From the line containing "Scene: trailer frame" down to the last line of the material, return those lines verbatim and only those.

☆ ☆ ☆ ☆ ☆ ☆ ☆

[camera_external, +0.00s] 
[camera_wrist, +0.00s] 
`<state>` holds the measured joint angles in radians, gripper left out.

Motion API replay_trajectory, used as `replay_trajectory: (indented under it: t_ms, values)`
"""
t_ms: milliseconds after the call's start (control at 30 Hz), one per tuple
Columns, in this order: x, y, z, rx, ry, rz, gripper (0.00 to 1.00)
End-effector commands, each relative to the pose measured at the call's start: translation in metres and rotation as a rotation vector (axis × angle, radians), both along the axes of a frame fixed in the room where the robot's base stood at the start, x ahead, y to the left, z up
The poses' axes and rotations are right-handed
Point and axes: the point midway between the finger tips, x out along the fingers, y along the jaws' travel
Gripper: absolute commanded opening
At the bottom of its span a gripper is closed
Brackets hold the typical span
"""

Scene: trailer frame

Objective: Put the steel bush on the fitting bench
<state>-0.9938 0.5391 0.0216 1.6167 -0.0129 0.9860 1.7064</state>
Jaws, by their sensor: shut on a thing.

☆ ☆ ☆ ☆ ☆ ☆ ☆

▶ Task solution:
Scene: trailer frame

Objective: Put the steel bush on the fitting bench
<state>-0.9938 0.5391 0.0216 1.6167 -0.0129 0.9860 1.7064</state>
Jaws, by their sensor: shut on a thing.

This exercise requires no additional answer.